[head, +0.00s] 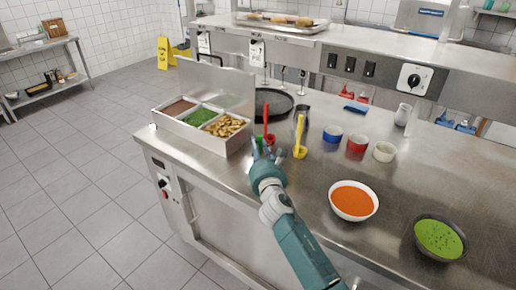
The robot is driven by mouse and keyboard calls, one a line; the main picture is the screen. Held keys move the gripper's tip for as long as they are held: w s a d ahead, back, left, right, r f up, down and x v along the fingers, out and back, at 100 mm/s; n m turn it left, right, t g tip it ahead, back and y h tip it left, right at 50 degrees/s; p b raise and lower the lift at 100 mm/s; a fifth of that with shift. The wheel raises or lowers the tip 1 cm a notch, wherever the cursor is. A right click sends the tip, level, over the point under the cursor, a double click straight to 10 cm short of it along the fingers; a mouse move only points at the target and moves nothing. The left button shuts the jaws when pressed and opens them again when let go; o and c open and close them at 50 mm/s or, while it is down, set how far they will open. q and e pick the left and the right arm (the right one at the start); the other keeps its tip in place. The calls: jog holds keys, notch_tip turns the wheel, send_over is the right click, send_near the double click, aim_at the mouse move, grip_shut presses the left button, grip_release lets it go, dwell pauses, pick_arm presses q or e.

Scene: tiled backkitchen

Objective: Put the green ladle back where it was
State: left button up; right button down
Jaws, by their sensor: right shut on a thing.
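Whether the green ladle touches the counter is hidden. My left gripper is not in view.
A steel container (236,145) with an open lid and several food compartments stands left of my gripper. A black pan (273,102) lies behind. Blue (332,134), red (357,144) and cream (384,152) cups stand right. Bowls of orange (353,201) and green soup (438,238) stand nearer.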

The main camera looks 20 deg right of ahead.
^^^^^^^^
*Set task:*
Repeat all the data as it stands, dropping any images it holds.

*Result of the task:*
[head, +0.00s] 
The robot is driven by mouse and keyboard calls, one a line; the main picture is the screen. Held keys move the gripper's tip for as long as they are held: w s a d ahead, back, left, right, r f up, down and x v along the fingers, out and back, at 100 mm/s; n m turn it left, right, t g tip it ahead, back and y h tip it left, right at 50 degrees/s; p b raise and lower the lift at 100 mm/s; a fifth of that with shift. The wheel raises or lowers the tip 1 cm a notch, wherever the cursor is. A right click sends the tip, level, over the point under the cursor, a double click straight to 10 cm short of it along the fingers; a mouse move only points at the target and moves nothing. The left button shuts the jaws when pressed and opens them again when let go; o and c open and close them at 50 mm/s or, while it is down, set how far they will open. q and e pick the left and the right arm (the right one at the start); the other keeps its tip in place. The calls: jog holds keys, notch_tip turns the wheel, send_over is the right click, send_near the double click, aim_at the mouse move, grip_shut presses the left button, grip_release lets it go, dwell pauses, pick_arm presses q or e.

Scene: tiled backkitchen

Objective: Put the green ladle back where it was
State: left button up; right button down
Jaws, by their sensor: right shut on a thing.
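Whether the green ladle touches the counter is hidden. My left gripper is not in view.
A steel container (236,145) with an open lid and several food compartments stands left of my gripper. A black pan (273,102) lies behind. Blue (332,134), red (357,144) and cream (384,152) cups stand right. Bowls of orange (353,201) and green soup (438,238) stand nearer.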

The main camera looks 20 deg right of ahead.

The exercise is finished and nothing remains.